As a pre-processing step for plant part classification, a method of separating stem and leaf regions from the background using the NDVI based on the difference between a 735 nm band image and a 660 nm band image was applied. In addition, the color of the region of interest separated from the background was classified using k-means clustering. Through this, it was possible to segment the image of the region of interest. To find local features in an image in which the interested region was segmented using k-means clustering, morphological skeletonization was performed for the image to find the skeleton of the region of interest. As a result of extracting local features using SIFT and SURF, it was confirmed that local feature extraction using SURF could lead to more local features. Therefore, the SURF method was selected to detect local features of fruits, stems, leaves, and suckers in this study.

To classify SURF local features of fruits, stems, leaves, and suckers, local features were classified using SVM and BP algorithms with the radial basis function kernel. Their performances were then compared. Results confirmed that the accuracy of the BP algorithm was 95.96%, which was higher than that of the SVM at 63.75%.
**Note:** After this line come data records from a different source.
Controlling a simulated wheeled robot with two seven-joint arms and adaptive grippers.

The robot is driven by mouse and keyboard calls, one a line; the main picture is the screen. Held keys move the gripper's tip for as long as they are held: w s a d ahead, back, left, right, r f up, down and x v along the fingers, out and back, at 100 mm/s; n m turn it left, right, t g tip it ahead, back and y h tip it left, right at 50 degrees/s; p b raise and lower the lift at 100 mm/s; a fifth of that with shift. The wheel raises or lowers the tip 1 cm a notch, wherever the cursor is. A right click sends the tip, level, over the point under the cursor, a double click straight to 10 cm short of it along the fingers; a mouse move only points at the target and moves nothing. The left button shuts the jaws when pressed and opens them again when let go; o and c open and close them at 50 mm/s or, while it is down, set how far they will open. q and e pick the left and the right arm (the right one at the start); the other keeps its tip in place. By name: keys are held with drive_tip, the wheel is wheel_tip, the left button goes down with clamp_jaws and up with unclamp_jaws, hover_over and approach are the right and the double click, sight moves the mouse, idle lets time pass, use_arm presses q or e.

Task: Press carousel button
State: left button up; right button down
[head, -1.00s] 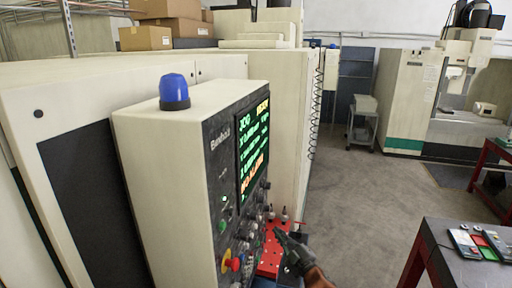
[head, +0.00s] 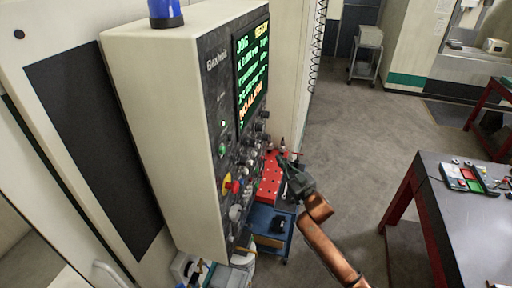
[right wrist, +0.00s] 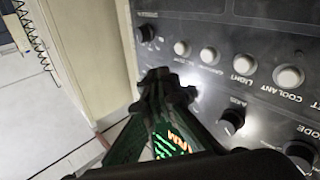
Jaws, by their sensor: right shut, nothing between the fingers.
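The machine's control panel (head: 225,140) has a lit screen (head: 252,75) and a column of knobs and buttons below it. In the right wrist view, a row of round white buttons crosses the dark panel. The labels LIGHT and COOLANT can be read by the light button (right wrist: 243,62) and coolant button (right wrist: 290,77). Two more white buttons (right wrist: 209,55) and (right wrist: 181,48) have labels too blurred to read, so I cannot tell which is the carousel button. My right gripper (head: 283,158) is shut and empty, close in front of the panel; its tips (right wrist: 165,77) also show in the wrist view. Contact is not visible.
A red and yellow knob (head: 230,186) is low on the panel. A red tool rack (head: 270,178) on a blue cart (head: 268,222) stands behind the gripper. A dark table (head: 455,205) is at the right. The floor between is clear.

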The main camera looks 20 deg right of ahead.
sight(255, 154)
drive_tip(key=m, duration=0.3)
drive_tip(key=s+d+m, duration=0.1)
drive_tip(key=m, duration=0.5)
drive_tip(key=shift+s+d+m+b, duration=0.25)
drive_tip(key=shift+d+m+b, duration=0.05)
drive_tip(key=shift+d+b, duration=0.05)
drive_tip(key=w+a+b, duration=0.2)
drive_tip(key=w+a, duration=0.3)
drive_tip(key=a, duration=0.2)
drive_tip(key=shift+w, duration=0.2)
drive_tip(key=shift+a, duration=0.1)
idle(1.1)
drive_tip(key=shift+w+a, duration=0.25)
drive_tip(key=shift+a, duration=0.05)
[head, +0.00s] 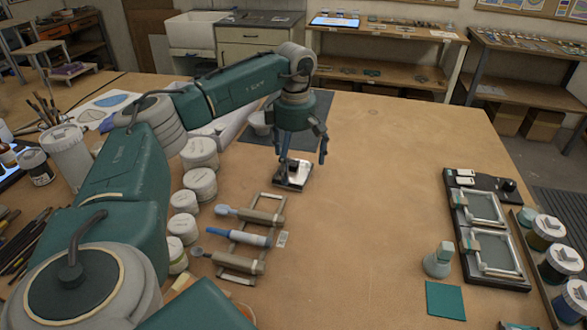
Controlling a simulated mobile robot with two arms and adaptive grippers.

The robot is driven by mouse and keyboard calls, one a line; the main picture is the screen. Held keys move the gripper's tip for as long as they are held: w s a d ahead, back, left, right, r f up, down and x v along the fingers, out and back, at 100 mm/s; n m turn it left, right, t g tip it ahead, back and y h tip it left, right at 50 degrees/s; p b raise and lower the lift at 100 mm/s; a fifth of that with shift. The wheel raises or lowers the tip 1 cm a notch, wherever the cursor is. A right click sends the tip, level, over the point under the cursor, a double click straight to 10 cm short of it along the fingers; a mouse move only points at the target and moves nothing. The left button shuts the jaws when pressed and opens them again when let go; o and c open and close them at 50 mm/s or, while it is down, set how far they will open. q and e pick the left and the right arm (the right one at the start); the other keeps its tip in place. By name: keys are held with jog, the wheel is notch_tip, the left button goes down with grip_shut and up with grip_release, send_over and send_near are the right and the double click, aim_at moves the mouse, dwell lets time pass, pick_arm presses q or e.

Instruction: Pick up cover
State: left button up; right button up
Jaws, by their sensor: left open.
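A small dark tray (280,185) lies on the table near the middle, with a pale, shiny piece on it. That piece may be the cover, but I cannot tell for sure. My left gripper (303,158) points down with its fingers spread, just above and behind the tray. It appears empty, and I cannot tell whether a finger touches the piece. The left finger partly hides the tray's far side. My right gripper is out of view.
A wooden rack (230,248) with several handled tools lies in front of the tray. White lidded jars (202,184) line its left. The table centre-right is clear.

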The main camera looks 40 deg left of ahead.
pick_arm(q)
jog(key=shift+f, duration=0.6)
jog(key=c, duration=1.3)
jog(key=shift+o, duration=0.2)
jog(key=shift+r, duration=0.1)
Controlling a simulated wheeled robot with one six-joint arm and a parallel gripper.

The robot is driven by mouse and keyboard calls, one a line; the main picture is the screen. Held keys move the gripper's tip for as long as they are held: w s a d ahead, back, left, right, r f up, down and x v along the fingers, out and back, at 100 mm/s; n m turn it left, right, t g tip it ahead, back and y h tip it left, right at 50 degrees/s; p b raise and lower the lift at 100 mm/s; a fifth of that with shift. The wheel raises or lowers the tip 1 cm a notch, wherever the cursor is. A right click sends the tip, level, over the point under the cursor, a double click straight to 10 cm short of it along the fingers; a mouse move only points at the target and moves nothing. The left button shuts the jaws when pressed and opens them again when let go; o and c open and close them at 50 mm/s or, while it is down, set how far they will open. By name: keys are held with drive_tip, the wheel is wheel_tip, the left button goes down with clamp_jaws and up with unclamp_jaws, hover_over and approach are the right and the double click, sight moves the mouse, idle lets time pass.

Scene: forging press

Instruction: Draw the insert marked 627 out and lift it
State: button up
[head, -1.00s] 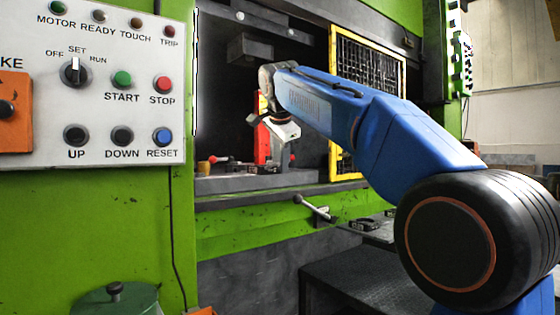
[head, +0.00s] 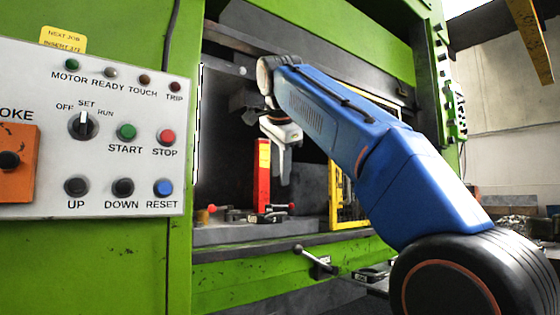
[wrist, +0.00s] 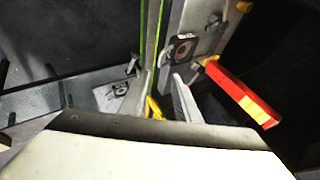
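My gripper (head: 283,168) points down inside the press opening, just right of an upright red bar with a yellow label (head: 263,180) in the head view. In the wrist view my gripper's fingers (wrist: 160,98) stand apart with no held object seen between them. The red bar (wrist: 238,90) lies to their right there, apart from them. A pale plate with a partly seen dark marking (wrist: 115,95) lies left of the fingers; I cannot read it in full. I cannot make out the number 627 on anything.
A metal block with a dark square (wrist: 182,48) stands beyond the fingers. Red-knobbed clamps (head: 240,214) sit on the press bed (head: 225,235). A yellow mesh guard (head: 345,200) is at right. The control panel (head: 95,130) has a yellow note (head: 63,39) above it.

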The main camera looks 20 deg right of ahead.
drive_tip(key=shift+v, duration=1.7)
Fruits, stems, leaves, and suckers were classified using the CNN (Convolutional Neural Network), a kind of deep neural network. Its performance was then compared to that of the BP algorithm. As a result of comparing the performances for classifying each part of sweet pepper, it was confirmed that the performance of the CNN was superior to that of the BP algorithm. If further research, such as stereo vision, to calculate distance and the mechanism of a robot-arm to perform agricultural works is carried out, the proposed method in this study could be applied to an image processing algorithm for the multipurpose cultivation robot system.